Niektórzy mają cel w życiu. Coś co podsyca ich wewnętrzny ogień. Niektórzy wciąż nie wiedzą w jakim kierunku mają iść. Wiele z nas nie wie również co robić ze swoimi marzeniami na temat idealnego życia, kariery...

Teraz , czytając tego posta, zastanówcie się. Nie, nie po przeczytaniu. Róbcie to, o co was teraz proszę. Doczytując go do końca, nic z niego nie wyciągniecie. Wyłączycie tą stronę i włączycie następną. A teraz proszę, skupcie się na tym, co przeczytacie.

Wyobraźcie sobie z każdymi detalami swoją przyszłość.  Tak samo, jakbyście o niej marzyli. Jeśli to wymarzona praca, wyobraźcie sobie jak komunikujecie się z ludźmi, jakie macie umiejętności, w jakie projekty jesteście zaangażowani, może pracujecie w teatrze, więc jaką sztukę gracie ? przykładów jest mnóstwo, więc nie chcę ich tutaj przytaczać ze względu na to, że każdy z was może mieć odrębną wizję idealnego życia. Teraz wyobraźcie sobie swoją osobowość. jacy jesteście wobec siebie, innych, jakie cechy charakteru przejawiacie, czy jesteście sumienni , skrupulatni, a może hojni, mili, pomocni, a może szaleni lub jesteście oazą spokoju? Możecie to zrobić również z innymi aspektami życia codziennego(lub wymarzonego)

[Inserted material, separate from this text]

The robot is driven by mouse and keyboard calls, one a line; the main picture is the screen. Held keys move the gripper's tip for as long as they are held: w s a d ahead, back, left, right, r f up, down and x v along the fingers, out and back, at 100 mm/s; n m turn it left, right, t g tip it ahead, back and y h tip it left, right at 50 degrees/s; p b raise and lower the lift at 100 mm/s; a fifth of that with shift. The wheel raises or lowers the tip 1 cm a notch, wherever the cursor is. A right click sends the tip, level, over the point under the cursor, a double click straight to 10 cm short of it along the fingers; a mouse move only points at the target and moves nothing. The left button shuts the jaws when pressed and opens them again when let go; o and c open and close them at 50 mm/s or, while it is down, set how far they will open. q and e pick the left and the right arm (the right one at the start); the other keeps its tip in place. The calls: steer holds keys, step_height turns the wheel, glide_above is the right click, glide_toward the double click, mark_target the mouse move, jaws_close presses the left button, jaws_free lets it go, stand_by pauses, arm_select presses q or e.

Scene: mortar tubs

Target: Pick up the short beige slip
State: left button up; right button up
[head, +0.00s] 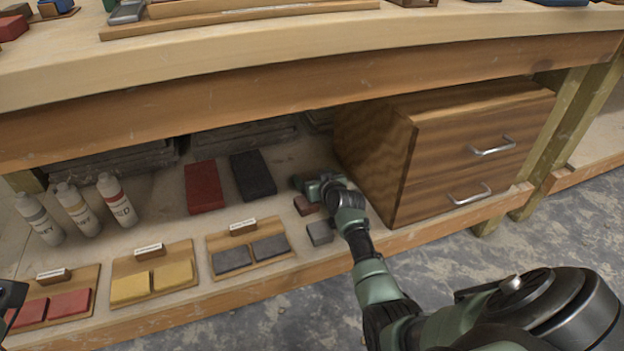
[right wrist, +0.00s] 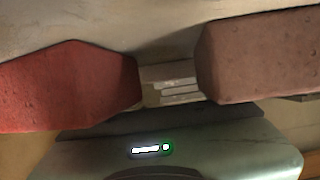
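I cannot make out a short beige slip for certain in either view. In the right wrist view a small pale piece with light stripes (right wrist: 170,84) shows between a red block (right wrist: 70,86) and a brown block (right wrist: 258,55); it may be the slip, but I cannot tell. My right gripper (head: 312,185) reaches onto the lower shelf, just behind a small brown block (head: 304,205). Its fingers are too small and covered to tell open from shut. A dark part at the left edge may be my left gripper (head: 10,298); its fingers do not show clearly.
A wooden drawer cabinet (head: 400,165) stands close to the right of my right gripper. A small grey block (head: 320,233) lies near the shelf's front. A red slab (head: 203,187), a dark slab (head: 252,175), several bottles (head: 118,201) and labelled trays (head: 216,237) stand left. The bench top (head: 300,60) overhangs.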

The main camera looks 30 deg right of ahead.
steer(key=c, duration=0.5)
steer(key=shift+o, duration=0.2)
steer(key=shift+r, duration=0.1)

Co robicie już teraz, aby spełnić w przyszłości stać się tym, kim chcecie ?
Nic ? Bardzo kiepsko. Macie jakieś marzenia i robicie 5 brzuszków dziennie w przekonaniu, że to ok ? Też średnio. Jeśli robicie coś, co was oddala... masakra.

 A teraz kolejne "zadanie". wyobraźcie sobie osobę, taką jak wy. Patrzcie z boku na jej plan na przyszłość. Co taka osoba powinna zrobić, aby osiągnąć cel ? Całkowicie zapomnijcie o tym, że to wasze marzenia. Pozwoli wam to spojrzeć obiektywnie na to, co powinniście zrobić w tym kierunku, jakie macie braki, a tego nie zauważacie, albo... jesteście leniwi, i nie zdajecie sobie sprawy jak te małe kroki mogłyby was zanieść do sukcesu. 

Na koniec przedstawię wam jedną prostą metodę, którą ostatnio stosuję. 
Skupiam się na największych pasjach w życiu. na tym, co doprowadzi mnie do sukcesu, i pozwoli żyć szczęśliwym, spełnionym życiem. Te pasje to:
1. Muzyka
2. Pisanie
3. Języki obce
4. Gotowanie
5. Zdrowy styl życia 
6. Odkrywanie.

Codziennie skupiam się na tym, aby nie zaniedbywać żadnej pasji. Po prostu sobie o nich przypominam i wtedy pojawia się światełko w głowie : "miałaś dzisiaj napisać coś dobrego", albo "poćwicz przeponę, i ten utwór na gitarze". To takie proste, a zarazem takie trudne.

W następnym poście, wyjawię wam kilka rad, jak zacząć wprowadzać wasze plany w życie i rozwijać swoje umiejętności.
PS. Jeśli chcielibyście pogłębić swoją wiedzę z zakresu alkoholi, być bardziej świadomym co pijecie, i co wybrać , zapraszam na bloga mojego chłopaka !:)

3 Responses so far.

  1. kudels says:

    A ja ostagnio wypisalam sobie zyciowe cele, do ktorych mam zamiar dążyć ;))

  2. Unknown says:

    Kiedy myślę o swojej przyszłości, widzę kilka ścieżek i nie wiem, którą wybiorę. W przyszłym tygodniu zaczynam pracę, o której nawet nie marzyłam, a okazuje się, że świetnie się do niej nadaję. Póki co nie ograniczam się i próbuję nowych rzeczy :)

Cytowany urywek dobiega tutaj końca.